Defense has additional national security implications beyond normal economic considerations. NATO has achieved harmonization of standards, and some intra-NATO cooperation in projects such as the Typhoon fighter, because of the decades-long external threat of the USSR. Despite the reduced threat in Europe, cooperation continues because of budget limitations. Will ASEAN be able to achieve defense cooperation without explicitly articulating the justification for such cooperation (e.g., China) and without the economic limitations faced by NATO?
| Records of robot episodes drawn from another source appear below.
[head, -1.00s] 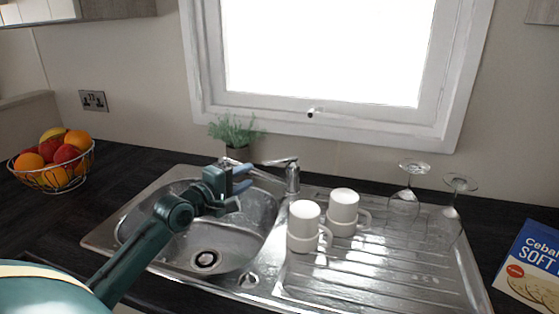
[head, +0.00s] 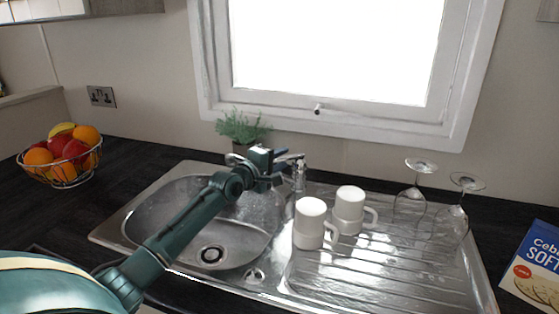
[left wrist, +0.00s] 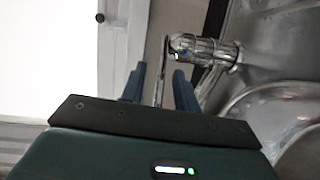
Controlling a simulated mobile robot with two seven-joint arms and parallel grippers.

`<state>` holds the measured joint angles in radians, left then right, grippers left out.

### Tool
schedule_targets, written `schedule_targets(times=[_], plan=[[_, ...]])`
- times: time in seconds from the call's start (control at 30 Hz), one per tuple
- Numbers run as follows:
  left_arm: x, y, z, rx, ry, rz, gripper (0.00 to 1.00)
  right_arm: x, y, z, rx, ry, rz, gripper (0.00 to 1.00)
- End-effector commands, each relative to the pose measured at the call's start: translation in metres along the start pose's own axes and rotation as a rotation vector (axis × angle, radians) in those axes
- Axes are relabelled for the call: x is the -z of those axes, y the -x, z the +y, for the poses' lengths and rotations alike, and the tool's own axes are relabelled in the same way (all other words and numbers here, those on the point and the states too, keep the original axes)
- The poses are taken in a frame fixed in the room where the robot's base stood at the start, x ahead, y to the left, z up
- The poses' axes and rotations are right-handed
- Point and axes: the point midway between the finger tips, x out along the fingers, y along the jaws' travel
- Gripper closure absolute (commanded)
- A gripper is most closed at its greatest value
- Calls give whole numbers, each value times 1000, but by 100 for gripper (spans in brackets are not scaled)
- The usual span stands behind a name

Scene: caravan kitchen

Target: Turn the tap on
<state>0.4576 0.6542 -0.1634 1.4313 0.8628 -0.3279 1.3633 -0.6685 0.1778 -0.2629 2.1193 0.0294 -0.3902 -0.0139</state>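The chrome tap (head: 299,178) stands at the back of the steel sink (head: 165,196), between bowl and drainer. In the left wrist view the tap body (left wrist: 205,50) lies sideways, and its thin lever (left wrist: 161,75) reaches into the space between my fingers. My left gripper (head: 284,156) is at the tap's top, over the back of the bowl. In the left wrist view the blue fingers of my left gripper (left wrist: 159,85) are apart, one on each side of the lever. I cannot tell whether either touches it. My right gripper is not in view.
Two white mugs (head: 310,222) stand on the drainer just right of the tap, with upturned glasses (head: 411,190) further right. A potted plant (head: 242,128) is behind the bowl, close to my gripper. A fruit basket (head: 62,158) is at the left.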

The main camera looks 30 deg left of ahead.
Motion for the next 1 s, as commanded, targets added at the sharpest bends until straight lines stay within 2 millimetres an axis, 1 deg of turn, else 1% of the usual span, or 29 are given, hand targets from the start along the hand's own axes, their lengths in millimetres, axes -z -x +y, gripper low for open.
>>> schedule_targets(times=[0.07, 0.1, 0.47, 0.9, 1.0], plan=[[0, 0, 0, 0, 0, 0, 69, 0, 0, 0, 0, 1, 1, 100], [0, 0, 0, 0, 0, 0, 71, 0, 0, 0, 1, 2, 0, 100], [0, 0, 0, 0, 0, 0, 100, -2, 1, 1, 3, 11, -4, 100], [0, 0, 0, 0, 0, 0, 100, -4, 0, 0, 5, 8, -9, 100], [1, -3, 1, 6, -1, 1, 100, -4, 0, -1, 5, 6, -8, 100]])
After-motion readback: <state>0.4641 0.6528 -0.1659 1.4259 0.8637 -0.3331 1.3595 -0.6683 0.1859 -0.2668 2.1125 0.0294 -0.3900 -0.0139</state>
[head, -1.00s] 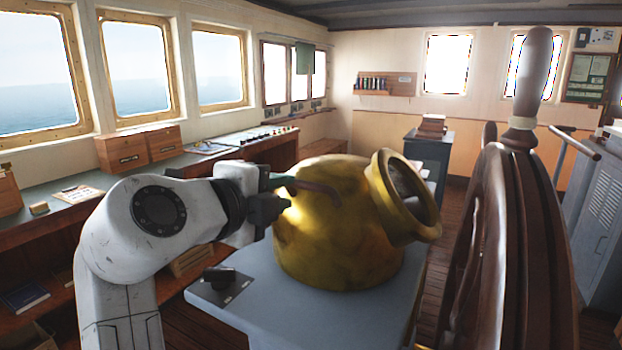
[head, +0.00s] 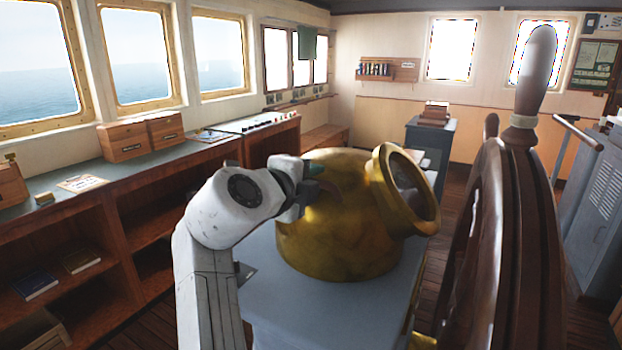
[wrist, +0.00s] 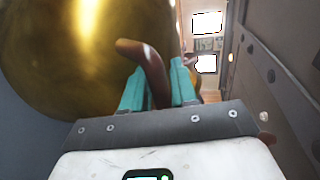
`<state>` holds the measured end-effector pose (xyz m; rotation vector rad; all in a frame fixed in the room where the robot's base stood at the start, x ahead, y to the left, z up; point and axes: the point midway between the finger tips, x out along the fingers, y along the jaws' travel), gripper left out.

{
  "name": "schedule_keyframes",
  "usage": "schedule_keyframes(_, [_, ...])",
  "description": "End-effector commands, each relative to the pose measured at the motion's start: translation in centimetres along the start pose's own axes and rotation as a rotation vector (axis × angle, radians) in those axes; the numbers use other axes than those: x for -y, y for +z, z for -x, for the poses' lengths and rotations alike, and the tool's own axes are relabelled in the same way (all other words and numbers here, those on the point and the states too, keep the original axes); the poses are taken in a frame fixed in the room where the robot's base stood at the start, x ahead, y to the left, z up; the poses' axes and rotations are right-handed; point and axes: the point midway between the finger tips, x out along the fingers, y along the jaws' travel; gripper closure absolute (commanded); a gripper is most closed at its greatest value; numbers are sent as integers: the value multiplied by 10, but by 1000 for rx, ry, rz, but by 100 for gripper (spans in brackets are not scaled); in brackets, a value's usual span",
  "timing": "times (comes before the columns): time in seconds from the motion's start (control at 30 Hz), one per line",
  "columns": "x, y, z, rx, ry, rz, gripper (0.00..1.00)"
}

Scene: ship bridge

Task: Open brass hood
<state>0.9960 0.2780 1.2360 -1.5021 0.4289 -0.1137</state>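The brass hood (head: 335,240) is a rounded golden dome with a round, glazed opening on its right. It sits closed on a grey-blue pedestal top (head: 270,315). A curved brown handle (wrist: 155,75) sticks out from its left side. My gripper (head: 308,180) reaches in from the left at the hood's upper left. In the wrist view its teal fingers (wrist: 160,90) lie on both sides of the handle, close against it, and look shut on it. The handle's tip shows above the fingers. The hood fills the wrist view's upper left.
A wooden ship's wheel (head: 515,220) stands close at the right. A long wooden counter with shelves (head: 120,215) runs under the windows at the left. A dark cabinet (head: 428,145) stands behind the hood. Wooden floor shows to the pedestal's right.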

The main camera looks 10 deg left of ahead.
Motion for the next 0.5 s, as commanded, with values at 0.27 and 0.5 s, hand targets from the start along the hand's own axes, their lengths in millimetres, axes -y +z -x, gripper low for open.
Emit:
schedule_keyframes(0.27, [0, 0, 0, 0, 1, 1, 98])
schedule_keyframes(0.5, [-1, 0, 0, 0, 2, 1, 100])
In short, ADIC is a worthwhile idea that illustrates how developing the ASEAN Political-Security Community and the ASEAN Economic Community can benefit ASEAN through reduced costs and improved capacities. However, the NATO experience indicates that this could be difficult without the strong external and internal factors that motivated defense cooperation in Europe. Overcoming those difficulties will require major political commitment and follow-through by ASEAN’s leaders.